'Pizza Movie' review: Stoner comedy topped with stupidity
Gaten Matarazzo and Sean Giambrone star in the superbad comedy "Pizza Movie." Credit: Disney
WHAT "Pizza Movie"
WHERE On Hulu
WHAT IT'S ABOUT Here's some life advice: If an old, dusty tin of mints falls from the ceiling of your dorm room, it would be best to throw the tin away. Do not sample the mints in question, especially after learning that they're not mints at all, but that they are, in fact, psychedelic drugs that were designed by a former student played by "Saturday Night Live" star and Great Neck native Sarah Sherman.
Ah, but college is all about learning experiences, or so they say. So roommates and close pals, Jack (Gaten Matarazzo of "Stranger Things" fame) and Montgomery (Sean Giambrone), sample the drugs and find themselves on a feature film-length psychedelic trip in "Pizza Movie." They could sober up with a nice fresh pizza, you see, but that involves collecting the pie in question from their dorm lobby. This is easier said than done while you're this high.
Co-stars include Peyton Elizabeth Lee (the Disney series "Andi Mack"), Lulu Wilson (the "Becky" action movies), comedian Caleb Hearon and the voice of Daniel Radcliffe as a butterfly. Yes, a butterfly. The filmmakers are Brian McElhaney and Nick Kocher, who perform sketch comedy as the duo BriTANicK and whose past credits include an "SNL" writing stint.
If this sounds like an appealing way to spend about 97 minutes, the movie is streaming on Hulu.

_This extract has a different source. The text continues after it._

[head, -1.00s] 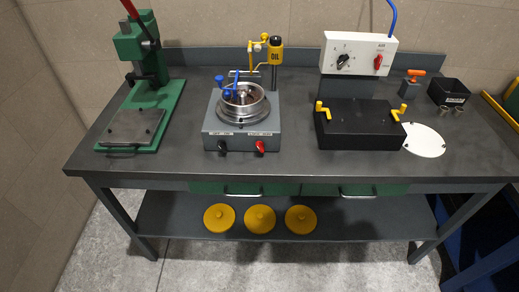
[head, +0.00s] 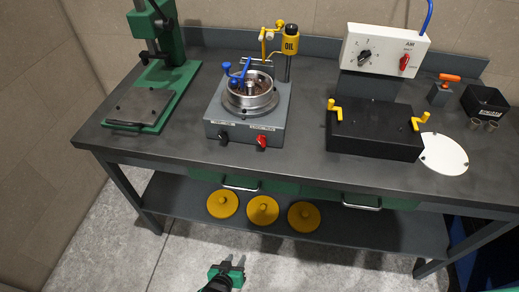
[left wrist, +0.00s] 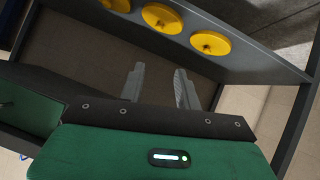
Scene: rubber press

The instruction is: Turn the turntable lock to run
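The grey turntable unit (head: 212,120) stands on the bench with a round metal bowl (head: 250,93) on top. Its front has a black knob (head: 223,139) on the left and a red knob (head: 262,141) on the right. Small labels sit above the knobs, too small to read, so I cannot tell which is the lock. My left gripper (head: 234,261) is at the bottom of the head view, in front of the bench and well short of the knobs. Its fingers are apart and empty, as the left wrist view (left wrist: 160,78) also shows. My right gripper is not in view.
A green press (head: 150,90) stands at left. A black box with yellow handles (head: 375,130) and a white control box (head: 385,52) are at right. The bench front edge, drawer handles (head: 240,187) and lower shelf with yellow discs (head: 262,210) lie beyond my left gripper.

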MY SAY This must have seemed funny to the writers. It probably read that way when the actors got the script. But my goodness does it flail when brought to life on the screen in a collection of pointless and random hallucinatory digressions that mean nothing and go nowhere as they desperately strive for laughs.
We get exploding heads and random creatures, the collapsing of space and time, and a comedy structured around the phases of the drug trip, which occurs in stages with names like "Make the Baby Like It" and "The Ol' Switcheroo." It's about as funny as a colonoscopy.
There must be an audience for this somewhere. Maybe it's your everyday stoner comedy crowd. But one has to assume that even the biggest fans of these movies would feel like they've seen all of this before.
The finest examples of the stoner movie, for example, the wonderful 2007 Anna Faris film "Smiley Face," find a way to incorporate the drug humor into a larger framework. They make a satirical point, they say something about the world as it is, or they otherwise resonate in some fashion beyond just offering up a series of bits.
This movie has none of that.
You know how some "SNL" sketches bomb so badly that they feel like they'll never end, even if you know they will in a matter of minutes? Imagine an entire movie that plays exactly like that, and you'll understand what it feels like to submit to "Pizza Movie."
BOTTOM LINE We didn't laugh one time.